▸ **GIVEN EXERCISE**
Pictures excluded, retype the lines from the one containing "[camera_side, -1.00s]" through the last line of the data below, both included.

▸ **DATASET EXCERPT**
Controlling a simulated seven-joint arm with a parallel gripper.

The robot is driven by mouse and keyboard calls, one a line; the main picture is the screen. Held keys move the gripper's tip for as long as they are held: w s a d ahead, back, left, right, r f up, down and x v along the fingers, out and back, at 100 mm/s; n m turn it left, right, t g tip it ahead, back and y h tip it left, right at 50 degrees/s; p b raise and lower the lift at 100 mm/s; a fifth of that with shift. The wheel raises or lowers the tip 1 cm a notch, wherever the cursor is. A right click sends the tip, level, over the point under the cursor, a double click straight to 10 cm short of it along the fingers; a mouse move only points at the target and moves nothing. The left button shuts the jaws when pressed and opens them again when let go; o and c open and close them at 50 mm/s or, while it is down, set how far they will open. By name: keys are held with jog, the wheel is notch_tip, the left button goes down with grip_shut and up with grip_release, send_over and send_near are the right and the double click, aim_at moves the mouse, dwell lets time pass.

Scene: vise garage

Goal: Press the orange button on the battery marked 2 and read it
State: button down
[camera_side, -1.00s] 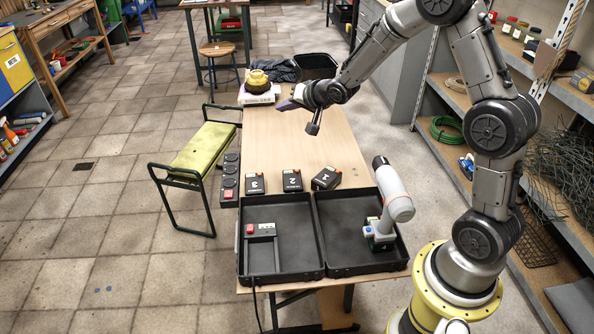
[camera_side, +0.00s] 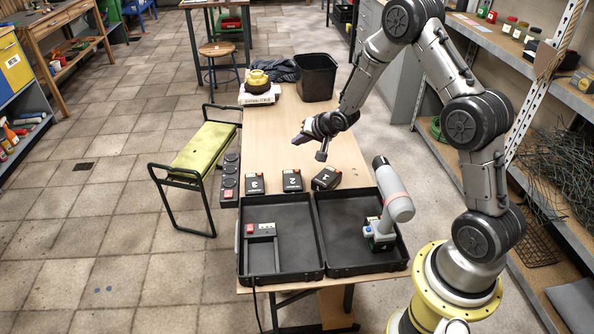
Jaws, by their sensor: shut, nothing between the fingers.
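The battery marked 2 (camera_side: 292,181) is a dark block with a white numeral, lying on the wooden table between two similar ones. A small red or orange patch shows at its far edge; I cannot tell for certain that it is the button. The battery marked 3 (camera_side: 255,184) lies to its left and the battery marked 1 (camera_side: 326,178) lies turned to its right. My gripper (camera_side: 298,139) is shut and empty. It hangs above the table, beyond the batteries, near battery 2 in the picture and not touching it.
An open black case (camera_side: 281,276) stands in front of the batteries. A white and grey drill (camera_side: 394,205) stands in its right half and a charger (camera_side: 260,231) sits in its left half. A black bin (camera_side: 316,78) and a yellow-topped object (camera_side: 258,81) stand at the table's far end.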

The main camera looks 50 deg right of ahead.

▸ **EXERCISE OUTPUT**
[camera_side, -1.00s] 
[camera_side, +0.00s] 
Jaws, by their sensor: shut, nothing between the fingers.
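The battery marked 2 (camera_side: 292,181) is a dark block with a white numeral, lying on the wooden table between two similar ones. A small red or orange patch shows at its far edge; I cannot tell for certain that it is the button. The battery marked 3 (camera_side: 255,184) lies to its left and the battery marked 1 (camera_side: 326,178) lies turned to its right. My gripper (camera_side: 298,139) is shut and empty. It hangs above the table, beyond the batteries, near battery 2 in the picture and not touching it.
An open black case (camera_side: 281,276) stands in front of the batteries. A white and grey drill (camera_side: 394,205) stands in its right half and a charger (camera_side: 260,231) sits in its left half. A black bin (camera_side: 316,78) and a yellow-topped object (camera_side: 258,81) stand at the table's far end.

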The main camera looks 50 deg right of ahead.

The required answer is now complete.